Dash’s Answer: This is why it helps to always be on your guard. I don’t mean never letting anyone in (not for you, at least. But that is how I operate). I just mean that people change, even if you’ve known them for a while. Treat every interaction as an opportunity to learn more about the person you’re interacting with and when you learn something that changes your mind about them, be open to it. It will help you in the long run, I promise.

-Harry and Dash

Cable Stitch Swatch

Cable Stitch: Being Money Poor and Time Poor

Erica, Free

One reason I started this project is because I’m a little short on funds right now. Like most of the world, my salary has not kept pace with increased prices and I don’t have as much money for fun stuff. That includes both activities outside of home and spending money on my hobbies. This swatchbook is nice because I had already bought the yarn and I’m using instructions I can find for free on the internet. (I did buy a small kit of knitting supplies because I didn’t have a cable needle)

The trouble is, I’m time poor in addition to being money poor. I do so many things myself since I can’t afford to buy stuff or outsource the parts of my life I don’t want to do. Meal prepping takes time. Shopping around for the best deal on things I actually need takes time. And of course, maintaining the possessions I already have so I don’t need to buy new ones takes time. 
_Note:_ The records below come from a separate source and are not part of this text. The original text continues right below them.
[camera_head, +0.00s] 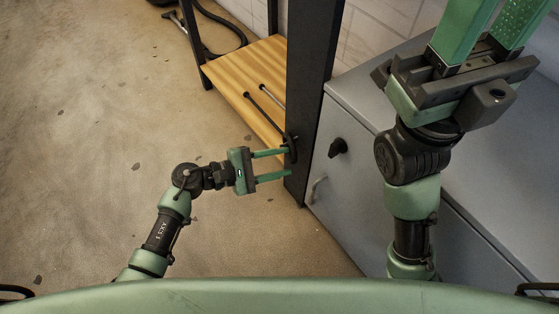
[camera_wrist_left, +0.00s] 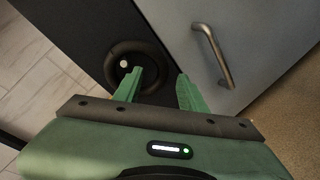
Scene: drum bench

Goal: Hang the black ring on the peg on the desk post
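The black ring (camera_wrist_left: 109,58) lies against the dark desk post (camera_wrist_left: 75,25) in the left wrist view. The pale round end of the peg (camera_wrist_left: 123,63) shows inside the ring's opening, so the ring appears to be around the peg. In the head view the ring (camera_head: 290,146) is small and dark against the post (camera_head: 310,85). My left gripper (camera_head: 289,163) is open at the post; its fingers are apart with nothing between them.
A grey cabinet (camera_head: 350,120) with a metal handle (camera_wrist_left: 213,55) stands right of the post. A black knob (camera_head: 338,147) sticks out from its front. The floor on the left is free.

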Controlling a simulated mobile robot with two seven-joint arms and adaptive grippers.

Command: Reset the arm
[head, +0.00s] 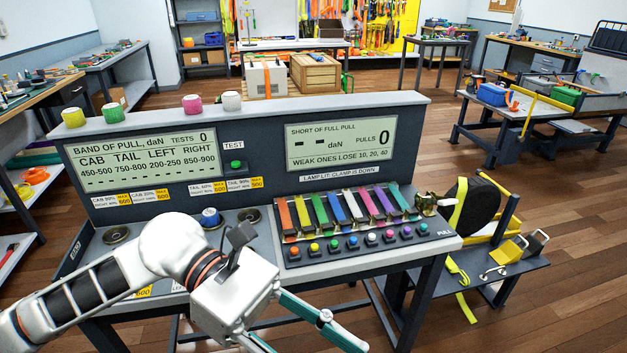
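My left arm comes in from the lower left, across the front of the grey console (370,104). My left gripper (306,342) is low in the middle of the head view, in front of the console. Its two teal and white fingers are spread apart, with nothing seen between them. One finger runs off the bottom edge, so its tip is hidden. My right arm and gripper do not show. The arm hides part of the console's lower left deck.
The console has two displays, a green button (236,165), a blue knob (210,217) and a row of coloured straps (346,208). Coloured cylinders, one pink (193,104), stand on top. A black wheel (474,207) with a yellow strap is at right. Open floor lies farther right.
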Then, I have my actual hobbies. In some cases, I purposely chose time-intensive hobbies so that I don’t accumulate as much stuff. My first foray into knitting resulted in more scarves than I knew what to do with, but no desire to learn a more advanced technique. Now, I’m committed to learning new things so that I can actually make things I want to wear, and possibly things I wouldn’t be able to afford on my own. But I don’t have the time anymore. I wish I’d been a little more disciplined and determined when I was younger and had less to worry about. But we can’t go back in time. Only forward. 

Anyway, cable stitch. I can do it now. I tried with the cotton yarn and that was a bit of a bust, but luckily I had some spare acrylic yarn from a past project and that worked out great! I’ve always wanted to knit a cable sweater and knit interesting designs into the cables. Now I’m one teeny tiny step closer! 

-Erica

Strawberries in a bowl

The First Harvest: An Exercise in Reframing

Ella, Free

Another post that I meant to publish a lot sooner when it would have been much more relevant.
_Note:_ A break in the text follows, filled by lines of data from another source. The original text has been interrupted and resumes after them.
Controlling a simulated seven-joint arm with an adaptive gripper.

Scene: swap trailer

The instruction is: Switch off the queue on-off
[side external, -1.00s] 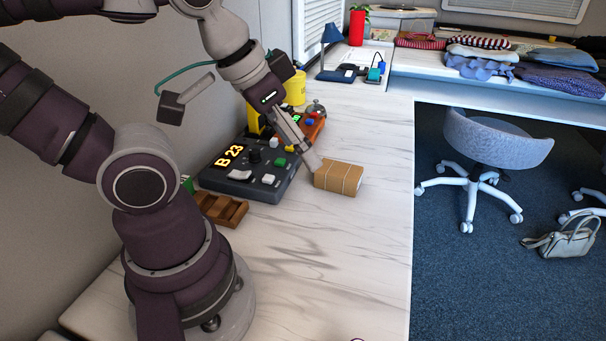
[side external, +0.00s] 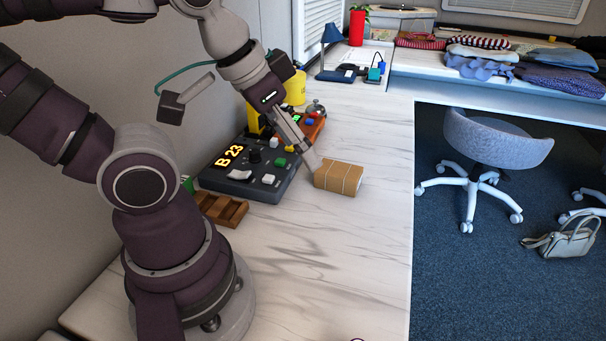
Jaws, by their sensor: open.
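The dark queue console (side external: 225,185) stands on the marble counter beside my arm. Its display (side external: 229,158) is lit and reads B 23 in yellow. Its top carries a dark knob (side external: 255,156), a green button (side external: 280,162), a white button (side external: 268,179) and a pale rocker-like part (side external: 240,175). I cannot tell which of these is the on-off, nor read its position. My gripper (side external: 313,161) is open, pointing down beyond the console's right side, close to the brown parcel. Whether it touches the parcel is unclear. My gripper hides part of the console's far end.
The tied brown parcel (side external: 338,179) lies right of the console. A wooden tray (side external: 221,209) sits at the console's near side. A red-brown box with buttons (side external: 315,127), a bell (side external: 316,107) and a yellow container (side external: 295,90) stand behind. The near counter is clear.

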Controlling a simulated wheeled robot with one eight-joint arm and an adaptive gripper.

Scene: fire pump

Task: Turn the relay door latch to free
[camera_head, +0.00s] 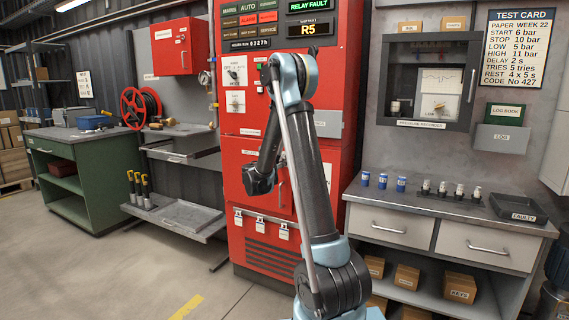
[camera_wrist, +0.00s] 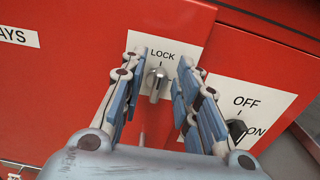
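The relay door latch (camera_wrist: 157,80) is a small grey metal knob on a white plate on the red cabinet front. Its bar stands about upright in the wrist view, in line with the mark under LOCK. No FREE label shows; the lower plate is partly hidden. My gripper (camera_wrist: 161,66) is open, one finger on each side of the knob, with a gap on both sides. It holds nothing. In the head view my arm covers the latch, and my fingers cannot be made out clearly there.
To the right of the latch, an OFF/ON switch (camera_wrist: 238,128) with a black knob sits close to my right finger. In the head view the red cabinet (camera_head: 251,130) stands between a green bench (camera_head: 100,172) and a grey counter (camera_head: 445,203) with blue and silver relays.
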Planting a garden often leads to visions of abundance and self-sufficiency. For every container of strawberries Erica buys at the grocery store while her own very small strawberries are ripening, I know she envisions herself filling one of these containers with her own strawberries. 
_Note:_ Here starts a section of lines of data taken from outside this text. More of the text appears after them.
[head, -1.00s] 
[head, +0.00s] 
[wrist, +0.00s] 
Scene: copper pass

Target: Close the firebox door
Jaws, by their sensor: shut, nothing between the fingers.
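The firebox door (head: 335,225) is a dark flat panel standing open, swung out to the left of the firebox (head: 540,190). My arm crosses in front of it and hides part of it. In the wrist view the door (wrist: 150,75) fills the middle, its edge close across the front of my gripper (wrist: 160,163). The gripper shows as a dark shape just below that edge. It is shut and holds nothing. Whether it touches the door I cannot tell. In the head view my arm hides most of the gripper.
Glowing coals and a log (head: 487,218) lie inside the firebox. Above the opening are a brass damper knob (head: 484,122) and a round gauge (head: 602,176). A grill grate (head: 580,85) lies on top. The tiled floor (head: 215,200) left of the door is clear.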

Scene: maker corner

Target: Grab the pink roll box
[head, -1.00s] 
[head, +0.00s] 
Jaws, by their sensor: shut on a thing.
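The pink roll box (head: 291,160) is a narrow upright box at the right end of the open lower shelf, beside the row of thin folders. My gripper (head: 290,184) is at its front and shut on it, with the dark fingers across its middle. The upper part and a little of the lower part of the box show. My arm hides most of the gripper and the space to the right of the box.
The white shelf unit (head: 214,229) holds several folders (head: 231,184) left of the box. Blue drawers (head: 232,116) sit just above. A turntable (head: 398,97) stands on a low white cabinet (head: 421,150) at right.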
This is almost never the case with a garden of that size. There’s not enough sun, the soil is not fertile, no matter how much she does to improve it, and the space allotted to her is fairly small. In her head, she knows this, but that does not stop the dreams of harvests abundant enough to put a dent in her grocery bills. 

Nevertheless, Erica was delighted by her first harvest of eight tiny strawberries. I had braced myself for the disappointed meltdown. It is so easy, when everything else is letting you down, to prop all your hopes and dreams on one aspect of your life. But instead, Erica found the joy in her eight little strawberries that together probably weigh as much as one grocery store strawberry. Instead of trying to replace her groceries with her garden food, she chose to see these little ones as a bonus. An extra treat in her day that made her look forward to coming home from work every night.

-Ella

The Second Harvest: At Least Someone’s Eating

Ella, Free

Erica’s reaction to her meager first harvest was commendable. I had hoped her second harvest would be even more bountiful to buoy her spirits, but that hasn’t been the case. There are many reasons for this, some environmental and some personal

On the environmental side, the light there isn’t great. It’s partially blocked by her neighbors garage, her own building, and the trash cans. There’s also the fact that squirrels and opossums have found the garden and have fewer compunctions about eating unripe fruit. We’ve also had a drought earlier this summer which certainly hampered growth. 

Erica and I aren’t completely without responsibility either, though. She’s had a lot going on lately. Between work, her health, and just living her life, she’s had a lot to deal with. Standing outside for 20 minutes on a 90 degree night and watering her garden. She also was a little overzealous in her planting and now the garden is difficult to move around in and some plants are crowding each other out. 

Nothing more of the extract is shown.